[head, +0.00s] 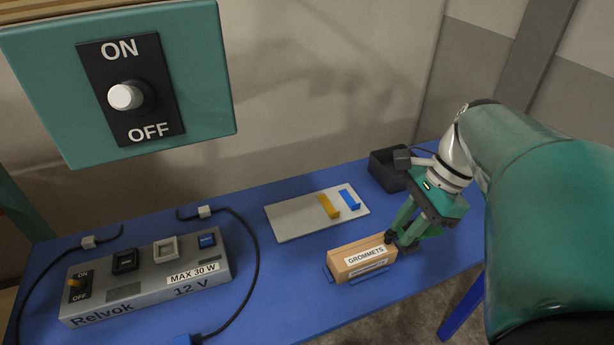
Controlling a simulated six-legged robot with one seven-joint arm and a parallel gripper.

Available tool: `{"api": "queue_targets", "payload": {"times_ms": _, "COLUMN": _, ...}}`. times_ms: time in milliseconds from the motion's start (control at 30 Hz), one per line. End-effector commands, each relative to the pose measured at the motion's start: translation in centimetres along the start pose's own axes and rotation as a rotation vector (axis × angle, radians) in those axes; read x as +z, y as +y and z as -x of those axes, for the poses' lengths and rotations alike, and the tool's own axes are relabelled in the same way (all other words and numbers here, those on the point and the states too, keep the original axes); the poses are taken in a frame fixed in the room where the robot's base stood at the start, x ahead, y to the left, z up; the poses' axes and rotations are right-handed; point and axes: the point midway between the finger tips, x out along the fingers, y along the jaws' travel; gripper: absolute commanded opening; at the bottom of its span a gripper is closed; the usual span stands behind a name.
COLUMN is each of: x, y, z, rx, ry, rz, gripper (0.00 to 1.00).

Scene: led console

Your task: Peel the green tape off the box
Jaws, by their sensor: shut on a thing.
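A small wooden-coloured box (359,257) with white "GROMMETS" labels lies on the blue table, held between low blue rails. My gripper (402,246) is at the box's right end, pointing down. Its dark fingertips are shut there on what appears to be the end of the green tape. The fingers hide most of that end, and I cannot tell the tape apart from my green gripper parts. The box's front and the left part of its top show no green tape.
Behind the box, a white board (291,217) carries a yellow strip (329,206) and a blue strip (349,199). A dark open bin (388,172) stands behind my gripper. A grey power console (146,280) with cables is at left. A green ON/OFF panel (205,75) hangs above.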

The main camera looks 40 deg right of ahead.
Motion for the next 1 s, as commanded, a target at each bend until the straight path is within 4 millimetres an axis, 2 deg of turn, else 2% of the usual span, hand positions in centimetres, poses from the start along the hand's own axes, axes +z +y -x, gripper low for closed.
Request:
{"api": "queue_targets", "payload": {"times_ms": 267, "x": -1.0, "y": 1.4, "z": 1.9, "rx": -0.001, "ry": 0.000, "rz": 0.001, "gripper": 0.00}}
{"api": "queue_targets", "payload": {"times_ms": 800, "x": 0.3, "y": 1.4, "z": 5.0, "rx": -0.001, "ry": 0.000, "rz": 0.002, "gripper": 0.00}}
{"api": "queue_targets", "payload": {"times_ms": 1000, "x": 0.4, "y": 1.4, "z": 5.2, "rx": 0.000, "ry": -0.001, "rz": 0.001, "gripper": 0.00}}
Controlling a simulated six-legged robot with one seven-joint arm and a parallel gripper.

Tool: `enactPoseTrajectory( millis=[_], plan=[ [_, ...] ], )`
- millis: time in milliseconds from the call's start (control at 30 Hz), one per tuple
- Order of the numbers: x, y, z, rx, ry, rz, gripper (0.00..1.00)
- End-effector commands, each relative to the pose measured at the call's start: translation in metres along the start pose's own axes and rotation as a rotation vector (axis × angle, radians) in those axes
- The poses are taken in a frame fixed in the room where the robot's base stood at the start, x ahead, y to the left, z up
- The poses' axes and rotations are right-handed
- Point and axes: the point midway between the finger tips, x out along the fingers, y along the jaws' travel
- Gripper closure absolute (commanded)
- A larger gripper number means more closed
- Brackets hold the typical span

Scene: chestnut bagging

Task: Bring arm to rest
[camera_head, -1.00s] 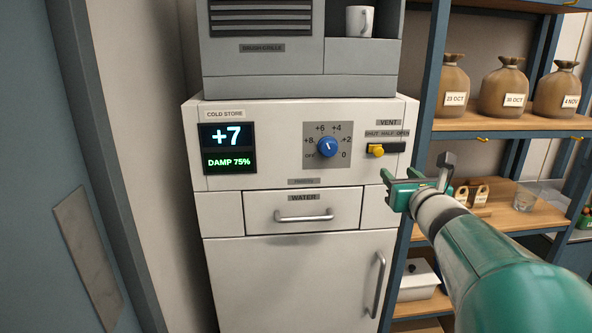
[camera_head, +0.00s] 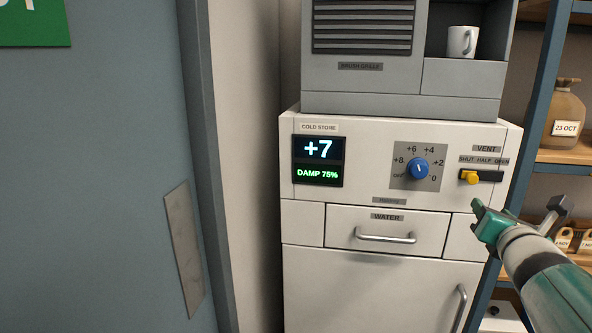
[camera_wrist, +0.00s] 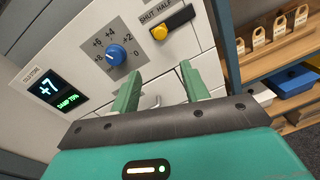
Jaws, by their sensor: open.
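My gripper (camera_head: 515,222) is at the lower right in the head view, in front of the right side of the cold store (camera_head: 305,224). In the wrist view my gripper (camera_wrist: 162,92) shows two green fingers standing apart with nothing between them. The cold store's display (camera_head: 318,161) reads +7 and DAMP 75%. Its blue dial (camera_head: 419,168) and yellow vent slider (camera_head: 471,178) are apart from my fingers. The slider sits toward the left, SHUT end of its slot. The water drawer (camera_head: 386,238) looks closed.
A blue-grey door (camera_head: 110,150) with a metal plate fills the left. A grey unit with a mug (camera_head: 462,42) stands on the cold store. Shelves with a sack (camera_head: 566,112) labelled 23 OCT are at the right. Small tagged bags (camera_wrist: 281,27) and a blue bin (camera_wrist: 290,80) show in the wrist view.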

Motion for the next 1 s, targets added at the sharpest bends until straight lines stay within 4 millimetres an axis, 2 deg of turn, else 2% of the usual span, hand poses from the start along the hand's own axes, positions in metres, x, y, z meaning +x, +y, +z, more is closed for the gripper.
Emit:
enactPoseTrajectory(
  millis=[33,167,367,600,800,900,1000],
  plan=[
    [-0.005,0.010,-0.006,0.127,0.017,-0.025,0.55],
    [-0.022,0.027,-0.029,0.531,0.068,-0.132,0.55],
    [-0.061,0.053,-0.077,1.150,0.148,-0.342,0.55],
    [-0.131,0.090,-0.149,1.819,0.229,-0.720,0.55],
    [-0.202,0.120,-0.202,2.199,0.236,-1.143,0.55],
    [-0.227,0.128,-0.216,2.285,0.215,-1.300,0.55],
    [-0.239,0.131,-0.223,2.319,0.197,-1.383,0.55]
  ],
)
• • • •
» Goal
Find each line in the records holding the string "Scene" and show it.

» Result
Scene: led console
Scene: chestnut bagging

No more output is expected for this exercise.